History shows that shopkeepers need good management as much as good sites.
When Wesfarmers took the plunge and bought the Coles retail empire in 2007 it was moving to take control of an asset base that had taken decades to assemble and would be difficult for a newcomer to replicate.
Wesfarmers had learned through the roll-out of its Bunnings stores that one of its greatest advantages was being the first mover in the hardware warehouse space, capturing the bulk of the best development sites either through rapid expansion or the acquisition of other early movers in more limited geographies.
Of course, the executives at Wesfarmers and its subsidiaries will argue that they had also taken the art of retailing and turned it into a science. That may well be true, but for many product segments being a great retailer is only part of the equation and location is still very important.
In fact, Coles itself proved this. It had an outstanding geographic footprint but, before Wesfarmers took it over, it was a retailing basket case due to poor management.

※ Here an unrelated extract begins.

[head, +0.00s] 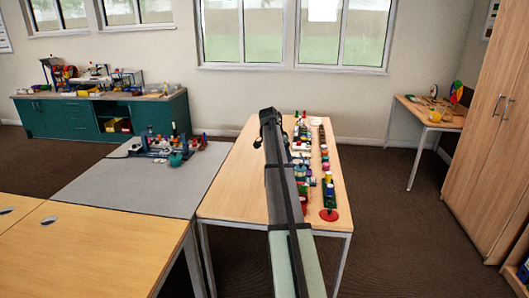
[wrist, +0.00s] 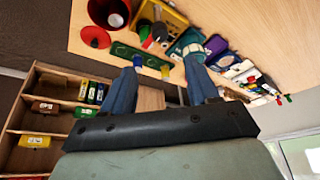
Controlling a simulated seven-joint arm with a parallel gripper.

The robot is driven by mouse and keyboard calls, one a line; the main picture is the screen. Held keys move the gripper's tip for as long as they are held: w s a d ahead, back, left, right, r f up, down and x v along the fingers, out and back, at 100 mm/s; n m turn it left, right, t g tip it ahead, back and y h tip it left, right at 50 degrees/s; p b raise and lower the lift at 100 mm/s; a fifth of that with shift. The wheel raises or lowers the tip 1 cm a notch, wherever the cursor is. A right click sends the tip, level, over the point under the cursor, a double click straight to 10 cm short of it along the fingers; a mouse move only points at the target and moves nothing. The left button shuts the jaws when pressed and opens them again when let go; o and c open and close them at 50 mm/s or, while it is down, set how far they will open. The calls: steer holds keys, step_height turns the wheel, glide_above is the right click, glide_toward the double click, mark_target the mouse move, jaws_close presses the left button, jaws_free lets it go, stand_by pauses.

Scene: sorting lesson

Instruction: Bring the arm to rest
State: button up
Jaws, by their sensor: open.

I reckon that is why Wesfarmers boss Richard Goyder has always seemed so chuffed about the Coles deal, even in the face of criticism that he paid too much. It was a once-off chance to buy one of the most comprehensive retail networks in the country.
Now that that deal is bedded down and most people are comfortable with the outcome, Coles is enjoying trumpeting the legacy of that asset base, celebrating 100 years in business.
According to an official announcement this year, founder GJ Coles and his brother, James, opened the first Coles Store on April 9 2014, in Collingwood, Victoria.
“Coles is now in its centenary year, celebrating 100 years as an Australian-owned retail business focused on quality, service and value,” the company said.
Note that location has nothing to do with it. It is perhaps just a helpful bonus that its first store was in the well-populated, very Australian, throbbing heart of the most budget-conscious part of Melbourne.
The problem is … a few years ago I was travelling around Tasmania and stumbled across a store in the rural hamlet of Wilmot, which proudly proclaimed itself as the original Coles store, having been started in 1910 by George Coles, father of GJ.
That puts the Coles business a few years past its big anniversary and in a location that could only be less convenient if it was north of the 26th parallel and surrounded by spinifex. Wilmot is picturesque but difficult to get to and the store is just about the only commercial venture that exists there.
No doubt conspiracy theorists will be enthralled by the fact that, when this odd little reminder of the remote Tasmanian origins of the Coles empire went up in flames last month, a difficult historic relic from the otherwise smooth 100-year timeline of the national supermarket behemoth was expunged.
However, there is more to the story. I gather that George Coles (senior) had been a storeowner in the Victorian country town of St James before moving to Wilmot. He had sold that store to his eldest son George junior (GJ) in 1910. Four years later, after some retail reconnaissance in the US and Britain, GJ Coles, the founder of the supermarket chain, had started the Melbourne shop modelled on what he saw overseas.
Wesfarmers will like that twist in the tale, even if it doesn’t quite suit its neat timeline. The success of the group’s first major national retail foray, Bunnings, came from sending spies to America to learn and copy the techniques of the Home Depot group.
Attending the funeral of a family friend last week left me to ponder if we do makes things too hard for entrepreneurs in many fields.
Robert (Bob) Lynn was migrant from the north of England who became a teacher and founded the independent school in Perth’s western suburbs that became Moerlina in Mount Claremont.
I was a student there in the early days and strongly believe the teaching techniques he championed suited my temperament and had a profound impact on my subsequent performance in both the state and private systems.
Reminiscing with Bob before he started to go rapidly downhill, we discussed many things about his early years in education. He was very respectful of the very good teacher training system that Western Australia had when he was young in the 1950s and 1960s, with mentoring, big class sizes and hard-nosed boffins from head office who rated the performance of teachers by observing them in the classroom.
Like many professions in those days, a tough introduction ensured only the best survived. Things have changed in education and, from the results we hear reported, not always for the better.
One wonders if the current system of bureaucracy in education combined with the red tape of small business would allow him the room to thrive as a teacher and make his own way as a school founder.